● Instruction
Print exactly the lines from the first one down to the line that contains "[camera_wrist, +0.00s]", both included, and skip the pictures.

Lines of data:
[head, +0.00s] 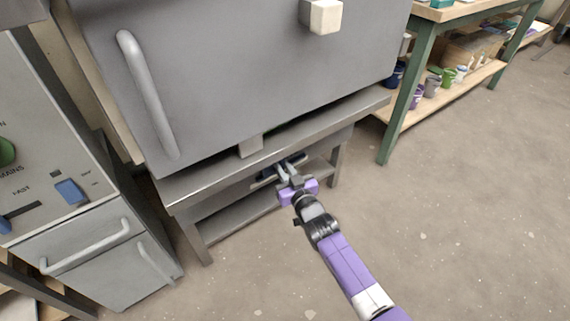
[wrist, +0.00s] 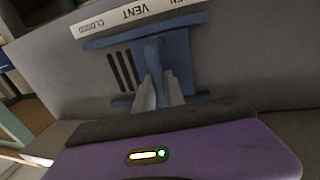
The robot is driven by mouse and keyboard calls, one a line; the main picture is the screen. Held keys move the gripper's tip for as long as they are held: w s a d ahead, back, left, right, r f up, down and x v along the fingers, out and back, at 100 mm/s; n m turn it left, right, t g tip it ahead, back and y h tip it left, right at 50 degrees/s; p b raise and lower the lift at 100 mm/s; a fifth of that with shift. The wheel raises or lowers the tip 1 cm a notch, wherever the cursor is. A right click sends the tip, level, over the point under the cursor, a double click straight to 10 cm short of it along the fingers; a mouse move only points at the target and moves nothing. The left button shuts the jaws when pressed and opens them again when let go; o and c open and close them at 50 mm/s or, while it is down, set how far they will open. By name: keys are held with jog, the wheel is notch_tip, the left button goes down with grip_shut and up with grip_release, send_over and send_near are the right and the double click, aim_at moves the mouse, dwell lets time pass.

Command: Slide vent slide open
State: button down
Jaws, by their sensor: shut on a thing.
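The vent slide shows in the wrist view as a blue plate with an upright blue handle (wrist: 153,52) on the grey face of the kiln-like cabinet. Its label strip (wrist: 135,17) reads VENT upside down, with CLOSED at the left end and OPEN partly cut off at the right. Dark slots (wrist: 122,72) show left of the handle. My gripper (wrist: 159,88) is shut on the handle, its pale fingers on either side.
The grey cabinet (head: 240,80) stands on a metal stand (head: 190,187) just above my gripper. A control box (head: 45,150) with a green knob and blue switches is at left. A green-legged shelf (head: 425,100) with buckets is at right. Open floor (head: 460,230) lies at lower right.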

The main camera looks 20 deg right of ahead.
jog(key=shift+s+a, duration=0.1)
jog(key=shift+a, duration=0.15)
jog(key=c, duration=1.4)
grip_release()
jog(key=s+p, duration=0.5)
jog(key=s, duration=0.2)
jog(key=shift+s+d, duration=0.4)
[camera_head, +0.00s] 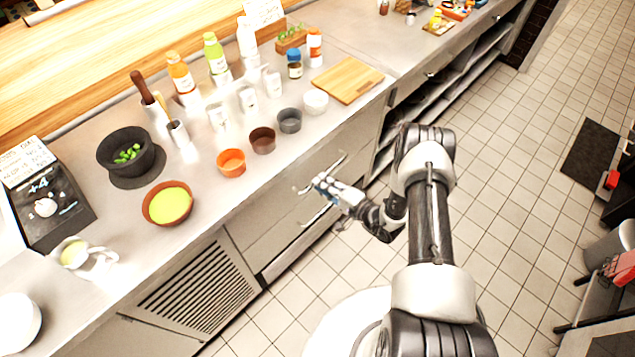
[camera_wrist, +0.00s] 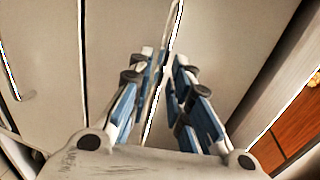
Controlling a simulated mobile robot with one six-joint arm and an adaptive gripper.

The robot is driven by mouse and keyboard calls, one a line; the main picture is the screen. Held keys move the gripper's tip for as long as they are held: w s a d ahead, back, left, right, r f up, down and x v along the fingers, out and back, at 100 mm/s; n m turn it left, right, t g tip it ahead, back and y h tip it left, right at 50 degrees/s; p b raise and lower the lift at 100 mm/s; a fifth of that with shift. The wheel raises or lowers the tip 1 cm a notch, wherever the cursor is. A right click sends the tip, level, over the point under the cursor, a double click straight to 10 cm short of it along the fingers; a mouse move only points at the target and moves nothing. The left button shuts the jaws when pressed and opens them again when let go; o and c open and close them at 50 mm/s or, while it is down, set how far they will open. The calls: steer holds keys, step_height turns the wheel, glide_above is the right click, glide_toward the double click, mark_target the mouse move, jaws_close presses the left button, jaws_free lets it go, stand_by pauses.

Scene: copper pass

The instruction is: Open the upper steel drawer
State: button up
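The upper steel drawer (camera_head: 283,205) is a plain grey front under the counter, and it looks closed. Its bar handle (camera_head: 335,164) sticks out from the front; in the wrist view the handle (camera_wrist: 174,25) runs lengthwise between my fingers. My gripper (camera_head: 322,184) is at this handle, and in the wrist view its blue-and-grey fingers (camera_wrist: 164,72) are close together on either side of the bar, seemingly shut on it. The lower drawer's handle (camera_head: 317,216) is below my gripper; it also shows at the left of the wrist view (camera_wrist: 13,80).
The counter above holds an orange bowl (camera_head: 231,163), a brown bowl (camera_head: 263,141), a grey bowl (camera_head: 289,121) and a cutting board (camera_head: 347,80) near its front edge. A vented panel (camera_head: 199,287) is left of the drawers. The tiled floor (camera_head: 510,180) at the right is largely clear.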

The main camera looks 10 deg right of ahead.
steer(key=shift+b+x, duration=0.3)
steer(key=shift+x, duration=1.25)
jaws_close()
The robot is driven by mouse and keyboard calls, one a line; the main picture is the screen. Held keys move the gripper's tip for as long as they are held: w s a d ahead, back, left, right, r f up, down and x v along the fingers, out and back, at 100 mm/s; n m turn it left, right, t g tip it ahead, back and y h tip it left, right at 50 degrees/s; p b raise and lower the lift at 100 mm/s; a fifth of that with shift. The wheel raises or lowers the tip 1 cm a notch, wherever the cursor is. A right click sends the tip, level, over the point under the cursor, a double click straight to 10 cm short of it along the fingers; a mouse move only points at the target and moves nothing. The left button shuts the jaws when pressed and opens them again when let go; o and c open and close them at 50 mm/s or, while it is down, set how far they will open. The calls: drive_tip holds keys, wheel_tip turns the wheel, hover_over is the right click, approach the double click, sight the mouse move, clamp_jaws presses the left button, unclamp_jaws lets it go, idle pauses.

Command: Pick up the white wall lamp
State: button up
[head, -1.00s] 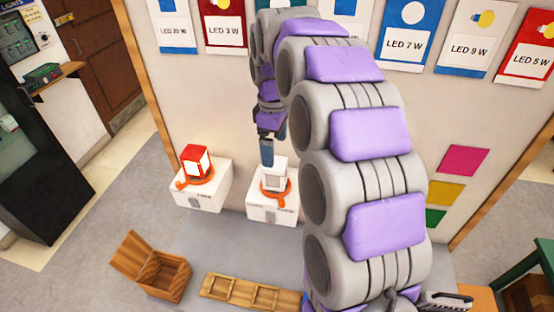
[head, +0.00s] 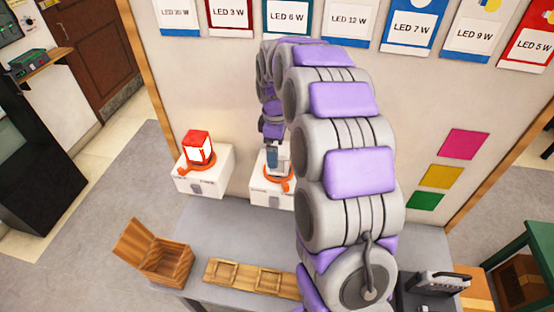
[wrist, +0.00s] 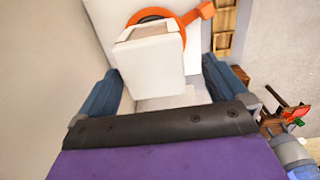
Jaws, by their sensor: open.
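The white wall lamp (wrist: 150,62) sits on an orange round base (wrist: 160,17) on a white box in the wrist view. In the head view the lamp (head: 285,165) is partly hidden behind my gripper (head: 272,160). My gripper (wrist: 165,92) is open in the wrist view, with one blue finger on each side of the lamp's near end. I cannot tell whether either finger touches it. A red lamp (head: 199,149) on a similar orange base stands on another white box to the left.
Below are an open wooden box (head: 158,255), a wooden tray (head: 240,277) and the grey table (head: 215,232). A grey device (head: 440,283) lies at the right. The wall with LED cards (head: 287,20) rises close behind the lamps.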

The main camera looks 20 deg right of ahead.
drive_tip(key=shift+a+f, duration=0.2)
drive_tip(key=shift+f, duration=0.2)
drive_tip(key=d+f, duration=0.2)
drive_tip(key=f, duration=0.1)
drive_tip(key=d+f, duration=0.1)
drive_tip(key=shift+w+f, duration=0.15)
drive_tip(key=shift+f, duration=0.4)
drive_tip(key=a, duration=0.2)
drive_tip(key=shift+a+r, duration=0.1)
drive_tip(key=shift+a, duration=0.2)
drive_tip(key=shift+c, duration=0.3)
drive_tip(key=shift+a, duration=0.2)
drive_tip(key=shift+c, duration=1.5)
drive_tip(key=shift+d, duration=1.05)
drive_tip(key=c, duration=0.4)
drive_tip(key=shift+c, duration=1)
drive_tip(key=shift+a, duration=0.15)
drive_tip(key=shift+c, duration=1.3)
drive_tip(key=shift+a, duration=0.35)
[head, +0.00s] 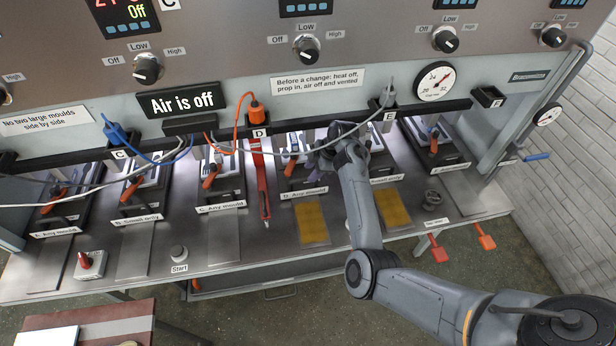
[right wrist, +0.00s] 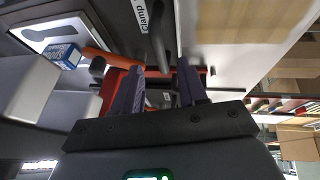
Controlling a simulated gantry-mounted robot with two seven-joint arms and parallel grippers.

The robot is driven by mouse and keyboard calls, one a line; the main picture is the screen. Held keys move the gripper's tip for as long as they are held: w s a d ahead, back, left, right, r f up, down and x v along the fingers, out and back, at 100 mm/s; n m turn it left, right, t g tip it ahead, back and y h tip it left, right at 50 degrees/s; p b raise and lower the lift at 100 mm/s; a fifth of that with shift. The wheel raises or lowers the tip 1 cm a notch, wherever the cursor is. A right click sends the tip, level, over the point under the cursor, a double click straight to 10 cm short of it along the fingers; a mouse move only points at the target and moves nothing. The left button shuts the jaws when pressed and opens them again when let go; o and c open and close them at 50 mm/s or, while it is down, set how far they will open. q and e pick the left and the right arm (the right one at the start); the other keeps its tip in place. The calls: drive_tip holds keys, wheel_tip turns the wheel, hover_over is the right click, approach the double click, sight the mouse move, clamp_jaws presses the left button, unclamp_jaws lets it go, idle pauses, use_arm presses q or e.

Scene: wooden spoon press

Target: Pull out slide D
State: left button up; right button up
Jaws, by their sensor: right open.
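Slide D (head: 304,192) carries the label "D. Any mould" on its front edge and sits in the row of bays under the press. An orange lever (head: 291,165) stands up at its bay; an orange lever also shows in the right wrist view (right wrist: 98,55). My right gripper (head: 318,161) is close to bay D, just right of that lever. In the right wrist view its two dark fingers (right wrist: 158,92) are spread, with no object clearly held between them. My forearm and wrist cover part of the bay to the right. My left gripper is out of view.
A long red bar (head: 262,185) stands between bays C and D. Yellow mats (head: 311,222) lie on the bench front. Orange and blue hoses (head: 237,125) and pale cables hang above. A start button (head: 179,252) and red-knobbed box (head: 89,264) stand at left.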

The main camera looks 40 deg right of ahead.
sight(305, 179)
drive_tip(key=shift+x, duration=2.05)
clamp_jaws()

● Answer below
[head, +0.00s] 
[wrist, +0.00s] 
The robot is driven by mouse and keyboard calls, one a line; the main picture is the screen. Held keys move the gripper's tip for as long as they are held: w s a d ahead, back, left, right, r f up, down and x v along the fingers, out and back, at 100 mm/s; n m turn it left, right, t g tip it ahead, back and y h tip it left, right at 50 degrees/s; p b raise and lower the lift at 100 mm/s; a fifth of that with shift. The wheel raises or lowers the tip 1 cm a notch, wherever the cursor is. A right click sends the tip, level, over the point under the cursor, a double click straight to 10 cm short of it along the fingers; a mouse move only points at the target and moves nothing. The left button shuts the jaws when pressed and opens them again when let go; o and c open and close them at 50 mm/s or, while it is down, set how far they will open. By name: keys are held with jog, the wheel is notch_tip, the left button goes down with grip_shut and up with grip_release, send_over and send_near are the right and the double click, aim_at moves the mouse, dwell lets time pass.

Command: Slide vent slide open
State: button down
Jaws, by their sensor: shut on a thing.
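The vent slide shows in the wrist view as a blue plate with an upright blue handle (wrist: 153,52) on the grey face of the kiln-like cabinet. Its label strip (wrist: 135,17) reads VENT upside down, with CLOSED at the left end and OPEN partly cut off at the right. Dark slots (wrist: 122,72) show left of the handle. My gripper (wrist: 159,88) is shut on the handle, its pale fingers on either side.
The grey cabinet (head: 240,80) stands on a metal stand (head: 190,187) just above my gripper. A control box (head: 45,150) with a green knob and blue switches is at left. A green-legged shelf (head: 425,100) with buckets is at right. Open floor (head: 460,230) lies at lower right.

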The main camera looks 20 deg right of ahead.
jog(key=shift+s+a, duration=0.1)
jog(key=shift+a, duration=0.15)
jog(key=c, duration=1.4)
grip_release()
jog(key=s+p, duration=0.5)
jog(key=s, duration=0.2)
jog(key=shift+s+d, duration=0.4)
[camera_head, +0.00s] 
[camera_wrist, +0.00s] 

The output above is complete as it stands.